You can often omit .loc for simple boolean row selection.

import pandas as pd

data = {
'First Name': ['Alice', 'Bob', 'Charlie', 'Alice'],
'Age': [30, 40, 50, 60],
'Net Salary': [75000, 50000, 100000, 150000]
}
df = pd.DataFrame(data)

# ✅ Direct boolean indexing
result_direct = df[df['Net Salary'] > 60000]
print("Using direct boolean indexing for Net Salary > 60000:")
print(result_direct)
# Using direct boolean indexing for Net Salary > 60000:
# First Name Age Net Salary
# 0 Alice 30 75000
# 2 Charlie 50 100000
# 3 Alice 60 150000

Choosing Between query() and Boolean Indexing

  • DataFrame.query():
    • Pros: Can be more readable for complex conditions due to its string-based nature. May offer performance benefits for large DataFrames if numexpr is used. Allows referencing local variables with @.
    • Cons: Requires backticks for names with spaces. Might be slightly slower for very simple queries than direct boolean indexing. Less flexible for programmatic query construction compared to building boolean Series.
  • Boolean Indexing (df[...] or df.loc[...]):
    • Pros: Standard Python syntax for conditions. Works seamlessly with column names containing spaces (using df['Column Name']). Very flexible for building complex boolean masks using & (and), | (or), ~ (not).
    • Cons: Can become less readable with many nested conditions compared to a query string.

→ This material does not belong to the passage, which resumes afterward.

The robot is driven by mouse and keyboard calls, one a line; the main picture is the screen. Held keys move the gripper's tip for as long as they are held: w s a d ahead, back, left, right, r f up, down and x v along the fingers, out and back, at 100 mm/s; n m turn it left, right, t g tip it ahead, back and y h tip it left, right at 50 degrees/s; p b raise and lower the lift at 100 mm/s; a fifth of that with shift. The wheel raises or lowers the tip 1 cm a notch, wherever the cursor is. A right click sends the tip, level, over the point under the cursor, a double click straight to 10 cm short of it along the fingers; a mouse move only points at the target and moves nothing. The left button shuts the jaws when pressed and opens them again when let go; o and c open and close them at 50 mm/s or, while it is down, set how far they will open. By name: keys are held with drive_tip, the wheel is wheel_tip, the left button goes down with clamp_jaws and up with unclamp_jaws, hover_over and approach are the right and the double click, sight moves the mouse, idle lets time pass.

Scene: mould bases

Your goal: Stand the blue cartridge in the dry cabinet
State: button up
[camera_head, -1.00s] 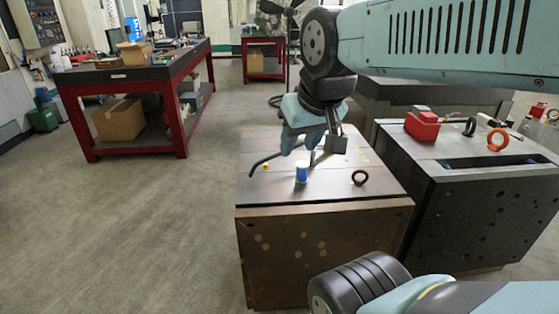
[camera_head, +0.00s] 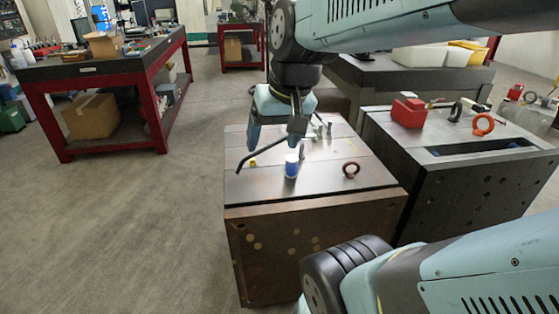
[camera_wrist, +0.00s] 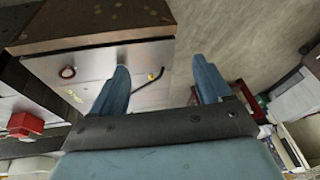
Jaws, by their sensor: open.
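The blue cartridge (camera_head: 291,167), a short blue cylinder with a white top, stands upright on the near part of the brown mould base's top (camera_head: 325,185). My gripper (camera_head: 276,146) is above that top, slightly left of and above the cartridge in the head view, apart from it. Its two blue fingers are spread with nothing between them; they also show in the wrist view (camera_wrist: 160,68). I cannot make out the cartridge in the wrist view; the left finger may cover it. I see nothing that I can tell is the dry cabinet.
A dark ring (camera_head: 351,169) and a small yellow piece (camera_head: 252,162) lie near the cartridge. Small grey cylinders (camera_head: 320,128) stand behind. A dark mould base (camera_head: 440,165) at right bears a red block (camera_head: 408,112) and an orange ring (camera_head: 483,124).

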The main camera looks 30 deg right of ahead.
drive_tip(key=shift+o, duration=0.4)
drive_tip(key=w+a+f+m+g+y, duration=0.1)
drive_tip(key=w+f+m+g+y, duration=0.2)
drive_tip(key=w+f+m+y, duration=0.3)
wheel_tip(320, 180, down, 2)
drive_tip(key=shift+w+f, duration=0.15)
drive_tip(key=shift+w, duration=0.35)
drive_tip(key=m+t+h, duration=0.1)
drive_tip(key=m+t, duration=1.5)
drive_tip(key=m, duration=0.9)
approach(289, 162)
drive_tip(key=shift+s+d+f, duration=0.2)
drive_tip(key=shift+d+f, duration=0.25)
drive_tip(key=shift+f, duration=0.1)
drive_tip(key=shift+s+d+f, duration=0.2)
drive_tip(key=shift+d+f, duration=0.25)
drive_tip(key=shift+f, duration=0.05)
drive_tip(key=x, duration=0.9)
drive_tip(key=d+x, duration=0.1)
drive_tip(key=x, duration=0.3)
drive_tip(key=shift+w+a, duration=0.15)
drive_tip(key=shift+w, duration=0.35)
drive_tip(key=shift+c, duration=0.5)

For column names with spaces, if you choose to use query(), backticks are essential. Boolean indexing provides a robust alternative that naturally handles such column names.

Conclusion

When using Pandas DataFrame.query() with column names that contain spaces, the solution is to wrap those column names in backticks (`) within the query string (e.g., df.query("`My Column Name` > 10")). This feature, available since Pandas 0.25, allows for expressive string-based queries even with non-standard column names.

As an alternative, boolean indexing (e.g., df[df['My Column Name'] > 10]) provides a powerful and standard Pythonic way to filter DataFrames and inherently supports column names with spaces when accessed using bracket notation. Choose the method that best suits your readability preferences and the complexity of your query.